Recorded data

+---+

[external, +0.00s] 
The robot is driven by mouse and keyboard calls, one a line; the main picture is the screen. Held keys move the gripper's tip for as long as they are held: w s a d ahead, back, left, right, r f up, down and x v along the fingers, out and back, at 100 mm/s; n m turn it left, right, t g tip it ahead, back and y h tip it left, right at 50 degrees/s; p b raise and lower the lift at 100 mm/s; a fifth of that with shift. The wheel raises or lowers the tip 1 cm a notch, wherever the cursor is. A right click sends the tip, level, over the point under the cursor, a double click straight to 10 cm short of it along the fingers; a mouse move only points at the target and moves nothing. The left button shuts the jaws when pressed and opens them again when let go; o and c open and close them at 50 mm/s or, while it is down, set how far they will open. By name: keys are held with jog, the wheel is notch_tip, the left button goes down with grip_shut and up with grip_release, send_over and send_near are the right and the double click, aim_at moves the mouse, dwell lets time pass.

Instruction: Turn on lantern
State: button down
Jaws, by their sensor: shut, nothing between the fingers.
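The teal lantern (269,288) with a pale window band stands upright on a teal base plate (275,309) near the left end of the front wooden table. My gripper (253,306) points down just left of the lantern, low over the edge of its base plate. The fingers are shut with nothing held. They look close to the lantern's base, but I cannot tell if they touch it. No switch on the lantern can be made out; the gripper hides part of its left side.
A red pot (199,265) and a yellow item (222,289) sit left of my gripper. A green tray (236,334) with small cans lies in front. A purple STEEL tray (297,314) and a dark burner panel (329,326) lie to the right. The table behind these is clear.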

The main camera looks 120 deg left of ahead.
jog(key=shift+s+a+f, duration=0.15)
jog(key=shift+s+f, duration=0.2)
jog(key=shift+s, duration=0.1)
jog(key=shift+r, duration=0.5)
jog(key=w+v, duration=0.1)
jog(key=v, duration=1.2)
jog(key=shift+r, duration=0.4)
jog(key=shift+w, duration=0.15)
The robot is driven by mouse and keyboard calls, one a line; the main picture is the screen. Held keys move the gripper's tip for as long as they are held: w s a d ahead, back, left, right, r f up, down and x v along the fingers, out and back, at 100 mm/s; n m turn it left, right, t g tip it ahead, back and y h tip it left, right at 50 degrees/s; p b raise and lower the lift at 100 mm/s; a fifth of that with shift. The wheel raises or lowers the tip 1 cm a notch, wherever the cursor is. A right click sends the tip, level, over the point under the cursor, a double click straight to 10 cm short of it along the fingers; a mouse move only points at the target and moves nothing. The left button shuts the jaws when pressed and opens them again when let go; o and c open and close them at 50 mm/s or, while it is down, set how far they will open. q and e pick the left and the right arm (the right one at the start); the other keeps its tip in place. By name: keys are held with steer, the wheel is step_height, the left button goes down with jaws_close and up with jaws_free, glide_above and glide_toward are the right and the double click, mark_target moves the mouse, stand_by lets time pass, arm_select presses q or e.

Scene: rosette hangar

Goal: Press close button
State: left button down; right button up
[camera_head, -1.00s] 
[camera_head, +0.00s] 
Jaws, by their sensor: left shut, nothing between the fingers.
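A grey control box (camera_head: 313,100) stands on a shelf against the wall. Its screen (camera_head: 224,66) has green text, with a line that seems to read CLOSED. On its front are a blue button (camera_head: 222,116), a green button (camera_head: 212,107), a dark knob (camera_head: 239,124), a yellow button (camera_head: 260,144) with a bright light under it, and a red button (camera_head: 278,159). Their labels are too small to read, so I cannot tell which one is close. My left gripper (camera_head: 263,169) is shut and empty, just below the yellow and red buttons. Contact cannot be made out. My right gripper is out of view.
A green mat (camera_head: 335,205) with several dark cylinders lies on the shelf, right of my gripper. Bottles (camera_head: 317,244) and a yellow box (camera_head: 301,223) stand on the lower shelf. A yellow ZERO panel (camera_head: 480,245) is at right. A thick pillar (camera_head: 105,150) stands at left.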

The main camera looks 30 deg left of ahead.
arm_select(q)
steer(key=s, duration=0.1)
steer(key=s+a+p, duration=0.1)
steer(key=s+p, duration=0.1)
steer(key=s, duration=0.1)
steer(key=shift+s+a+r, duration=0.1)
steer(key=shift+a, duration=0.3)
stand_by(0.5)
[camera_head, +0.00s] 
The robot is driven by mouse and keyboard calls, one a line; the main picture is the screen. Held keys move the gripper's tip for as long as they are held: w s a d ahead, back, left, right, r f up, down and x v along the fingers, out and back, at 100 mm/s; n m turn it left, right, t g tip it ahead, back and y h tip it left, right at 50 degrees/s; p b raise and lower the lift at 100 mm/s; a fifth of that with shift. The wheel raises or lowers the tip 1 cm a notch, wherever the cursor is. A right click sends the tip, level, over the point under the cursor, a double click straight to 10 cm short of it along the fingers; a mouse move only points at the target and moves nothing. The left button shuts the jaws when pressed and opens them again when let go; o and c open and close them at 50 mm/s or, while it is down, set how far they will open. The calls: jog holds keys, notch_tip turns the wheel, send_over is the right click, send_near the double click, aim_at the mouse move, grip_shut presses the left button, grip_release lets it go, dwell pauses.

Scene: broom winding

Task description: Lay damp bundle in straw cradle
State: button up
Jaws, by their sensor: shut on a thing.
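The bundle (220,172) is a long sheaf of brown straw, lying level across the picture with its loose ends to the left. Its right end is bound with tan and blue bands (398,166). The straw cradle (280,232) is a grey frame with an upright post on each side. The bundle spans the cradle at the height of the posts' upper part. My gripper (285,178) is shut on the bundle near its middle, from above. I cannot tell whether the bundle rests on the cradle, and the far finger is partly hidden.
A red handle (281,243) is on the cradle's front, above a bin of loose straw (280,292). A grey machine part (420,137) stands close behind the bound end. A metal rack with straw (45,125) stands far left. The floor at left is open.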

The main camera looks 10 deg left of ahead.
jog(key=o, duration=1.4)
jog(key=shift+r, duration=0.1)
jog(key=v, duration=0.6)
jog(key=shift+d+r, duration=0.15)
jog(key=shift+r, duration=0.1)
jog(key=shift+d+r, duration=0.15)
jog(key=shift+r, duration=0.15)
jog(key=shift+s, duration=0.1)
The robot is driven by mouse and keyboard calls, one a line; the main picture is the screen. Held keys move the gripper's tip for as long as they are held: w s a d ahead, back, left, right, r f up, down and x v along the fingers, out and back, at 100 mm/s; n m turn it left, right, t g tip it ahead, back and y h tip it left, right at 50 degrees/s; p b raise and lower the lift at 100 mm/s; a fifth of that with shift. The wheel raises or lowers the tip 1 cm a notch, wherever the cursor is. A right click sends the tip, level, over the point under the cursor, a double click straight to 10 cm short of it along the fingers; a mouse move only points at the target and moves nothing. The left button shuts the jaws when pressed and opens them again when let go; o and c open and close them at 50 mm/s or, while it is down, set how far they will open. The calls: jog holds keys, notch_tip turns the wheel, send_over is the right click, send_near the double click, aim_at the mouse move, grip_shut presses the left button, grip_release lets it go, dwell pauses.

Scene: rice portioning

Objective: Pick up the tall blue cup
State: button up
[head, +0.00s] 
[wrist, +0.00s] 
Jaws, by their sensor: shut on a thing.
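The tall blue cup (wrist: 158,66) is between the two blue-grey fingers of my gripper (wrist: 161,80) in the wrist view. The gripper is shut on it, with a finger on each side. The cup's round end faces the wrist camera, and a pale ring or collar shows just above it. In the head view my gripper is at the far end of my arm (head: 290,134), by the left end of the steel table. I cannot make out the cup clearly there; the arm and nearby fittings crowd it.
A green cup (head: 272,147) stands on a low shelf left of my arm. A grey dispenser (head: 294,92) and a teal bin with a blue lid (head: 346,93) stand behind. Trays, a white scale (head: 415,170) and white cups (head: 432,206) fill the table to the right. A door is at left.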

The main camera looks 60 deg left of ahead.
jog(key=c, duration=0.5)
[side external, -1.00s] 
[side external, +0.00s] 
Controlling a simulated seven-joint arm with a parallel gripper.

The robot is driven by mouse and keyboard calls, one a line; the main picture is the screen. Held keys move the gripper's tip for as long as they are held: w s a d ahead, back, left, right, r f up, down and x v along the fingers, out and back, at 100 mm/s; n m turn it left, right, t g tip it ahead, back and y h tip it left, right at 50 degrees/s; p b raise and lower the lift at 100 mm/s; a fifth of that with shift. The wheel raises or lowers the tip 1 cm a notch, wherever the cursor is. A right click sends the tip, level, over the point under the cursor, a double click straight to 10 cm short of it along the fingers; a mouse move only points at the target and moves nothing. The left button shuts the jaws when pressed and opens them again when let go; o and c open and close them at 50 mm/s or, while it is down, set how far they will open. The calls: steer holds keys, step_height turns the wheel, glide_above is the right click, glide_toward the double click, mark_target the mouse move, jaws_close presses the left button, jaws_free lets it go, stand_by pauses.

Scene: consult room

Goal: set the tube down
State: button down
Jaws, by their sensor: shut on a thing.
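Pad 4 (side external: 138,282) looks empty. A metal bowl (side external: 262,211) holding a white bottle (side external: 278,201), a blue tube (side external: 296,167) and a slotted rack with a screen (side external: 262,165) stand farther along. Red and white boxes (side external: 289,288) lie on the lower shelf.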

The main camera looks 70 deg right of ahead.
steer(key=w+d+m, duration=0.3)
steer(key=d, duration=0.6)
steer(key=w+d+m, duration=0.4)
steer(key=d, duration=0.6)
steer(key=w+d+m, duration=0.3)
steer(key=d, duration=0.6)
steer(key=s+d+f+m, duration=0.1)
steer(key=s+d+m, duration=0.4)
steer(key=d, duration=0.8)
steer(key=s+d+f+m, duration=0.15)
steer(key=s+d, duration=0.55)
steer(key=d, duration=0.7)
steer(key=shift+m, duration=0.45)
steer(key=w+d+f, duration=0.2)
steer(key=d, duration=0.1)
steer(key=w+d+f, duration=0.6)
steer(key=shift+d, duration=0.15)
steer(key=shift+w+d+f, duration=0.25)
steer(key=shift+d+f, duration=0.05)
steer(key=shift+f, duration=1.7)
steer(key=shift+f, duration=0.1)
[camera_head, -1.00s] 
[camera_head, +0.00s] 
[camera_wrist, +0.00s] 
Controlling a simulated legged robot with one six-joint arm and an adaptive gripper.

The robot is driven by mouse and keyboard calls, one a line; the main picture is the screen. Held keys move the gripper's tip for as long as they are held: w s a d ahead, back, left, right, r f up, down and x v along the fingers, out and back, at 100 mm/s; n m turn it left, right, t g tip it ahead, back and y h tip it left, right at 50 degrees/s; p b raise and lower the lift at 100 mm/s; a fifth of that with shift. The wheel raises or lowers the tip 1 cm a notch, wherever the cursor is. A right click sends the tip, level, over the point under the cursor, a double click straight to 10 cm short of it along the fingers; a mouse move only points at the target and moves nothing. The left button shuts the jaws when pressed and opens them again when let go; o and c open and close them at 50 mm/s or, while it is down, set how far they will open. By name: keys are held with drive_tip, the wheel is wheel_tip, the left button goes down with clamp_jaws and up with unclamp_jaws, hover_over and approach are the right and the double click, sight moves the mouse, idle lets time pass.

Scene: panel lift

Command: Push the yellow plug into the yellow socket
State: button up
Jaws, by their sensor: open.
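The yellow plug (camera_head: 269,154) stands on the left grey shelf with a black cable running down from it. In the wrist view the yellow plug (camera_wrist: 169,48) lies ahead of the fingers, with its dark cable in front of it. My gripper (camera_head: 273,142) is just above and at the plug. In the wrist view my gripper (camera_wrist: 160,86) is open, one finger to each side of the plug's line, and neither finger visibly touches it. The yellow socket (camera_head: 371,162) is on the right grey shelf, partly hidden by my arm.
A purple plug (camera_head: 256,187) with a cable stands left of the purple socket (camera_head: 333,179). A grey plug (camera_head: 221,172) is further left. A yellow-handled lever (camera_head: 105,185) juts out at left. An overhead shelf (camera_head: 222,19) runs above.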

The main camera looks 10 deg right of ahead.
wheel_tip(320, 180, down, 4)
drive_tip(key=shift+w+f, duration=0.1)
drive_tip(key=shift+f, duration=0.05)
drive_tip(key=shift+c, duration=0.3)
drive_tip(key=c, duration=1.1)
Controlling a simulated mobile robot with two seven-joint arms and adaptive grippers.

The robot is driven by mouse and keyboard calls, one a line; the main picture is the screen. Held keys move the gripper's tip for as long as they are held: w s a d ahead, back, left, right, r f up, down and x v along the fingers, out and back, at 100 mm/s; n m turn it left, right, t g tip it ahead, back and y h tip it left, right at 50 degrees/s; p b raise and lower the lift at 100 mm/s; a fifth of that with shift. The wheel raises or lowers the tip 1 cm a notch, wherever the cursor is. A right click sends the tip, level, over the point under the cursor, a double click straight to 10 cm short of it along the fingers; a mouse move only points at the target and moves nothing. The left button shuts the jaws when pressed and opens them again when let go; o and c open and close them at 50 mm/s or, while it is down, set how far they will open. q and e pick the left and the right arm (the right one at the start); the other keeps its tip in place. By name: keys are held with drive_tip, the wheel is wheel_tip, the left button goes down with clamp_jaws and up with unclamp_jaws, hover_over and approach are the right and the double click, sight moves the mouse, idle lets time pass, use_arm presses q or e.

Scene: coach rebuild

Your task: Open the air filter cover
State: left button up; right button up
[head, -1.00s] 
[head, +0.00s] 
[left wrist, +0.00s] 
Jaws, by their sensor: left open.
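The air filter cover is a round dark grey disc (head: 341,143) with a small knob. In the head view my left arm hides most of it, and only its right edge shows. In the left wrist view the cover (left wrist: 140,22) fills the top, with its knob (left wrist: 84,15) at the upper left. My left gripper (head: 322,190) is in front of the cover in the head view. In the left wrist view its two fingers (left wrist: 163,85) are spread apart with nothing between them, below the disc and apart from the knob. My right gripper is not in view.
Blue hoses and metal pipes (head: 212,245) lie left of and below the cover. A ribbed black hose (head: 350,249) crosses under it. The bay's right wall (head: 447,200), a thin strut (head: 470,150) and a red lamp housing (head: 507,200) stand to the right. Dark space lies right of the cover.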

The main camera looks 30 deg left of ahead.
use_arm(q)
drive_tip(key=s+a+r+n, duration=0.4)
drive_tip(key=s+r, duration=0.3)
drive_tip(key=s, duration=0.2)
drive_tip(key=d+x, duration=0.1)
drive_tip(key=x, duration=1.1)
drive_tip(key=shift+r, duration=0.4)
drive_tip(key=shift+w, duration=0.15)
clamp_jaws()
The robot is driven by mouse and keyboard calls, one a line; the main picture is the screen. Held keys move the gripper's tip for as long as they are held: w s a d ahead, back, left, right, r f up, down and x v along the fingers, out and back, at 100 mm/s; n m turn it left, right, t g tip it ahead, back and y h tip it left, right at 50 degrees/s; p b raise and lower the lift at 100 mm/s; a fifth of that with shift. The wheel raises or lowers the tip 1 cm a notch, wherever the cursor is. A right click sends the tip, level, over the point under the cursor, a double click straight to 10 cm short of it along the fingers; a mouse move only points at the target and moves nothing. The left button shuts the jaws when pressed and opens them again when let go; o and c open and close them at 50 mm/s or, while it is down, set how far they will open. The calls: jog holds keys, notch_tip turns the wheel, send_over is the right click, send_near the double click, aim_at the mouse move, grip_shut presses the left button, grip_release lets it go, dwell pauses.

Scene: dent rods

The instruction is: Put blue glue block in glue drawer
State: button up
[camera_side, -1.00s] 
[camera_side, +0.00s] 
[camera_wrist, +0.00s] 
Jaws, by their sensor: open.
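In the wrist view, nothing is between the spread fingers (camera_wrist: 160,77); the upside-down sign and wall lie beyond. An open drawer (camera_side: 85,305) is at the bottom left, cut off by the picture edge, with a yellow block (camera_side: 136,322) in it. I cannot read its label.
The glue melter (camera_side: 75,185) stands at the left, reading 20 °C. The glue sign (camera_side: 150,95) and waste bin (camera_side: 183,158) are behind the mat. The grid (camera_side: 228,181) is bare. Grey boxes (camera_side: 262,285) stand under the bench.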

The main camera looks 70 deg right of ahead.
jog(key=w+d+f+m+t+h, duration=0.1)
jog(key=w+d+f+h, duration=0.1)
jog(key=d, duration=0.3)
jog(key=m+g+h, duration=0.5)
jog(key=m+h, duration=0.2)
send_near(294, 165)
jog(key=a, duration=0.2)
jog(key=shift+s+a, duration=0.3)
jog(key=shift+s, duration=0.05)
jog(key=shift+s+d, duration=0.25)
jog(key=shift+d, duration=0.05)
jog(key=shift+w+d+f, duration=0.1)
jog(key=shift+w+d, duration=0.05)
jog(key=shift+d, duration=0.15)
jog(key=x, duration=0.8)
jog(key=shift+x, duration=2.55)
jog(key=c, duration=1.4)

+---+

THE REQUEST.
Copy out the lines that hold "adaptive".

SOLUTION.
Controlling a simulated legged robot with one six-joint arm and an adaptive gripper.
Controlling a simulated mobile robot with two seven-joint arms and adaptive grippers.

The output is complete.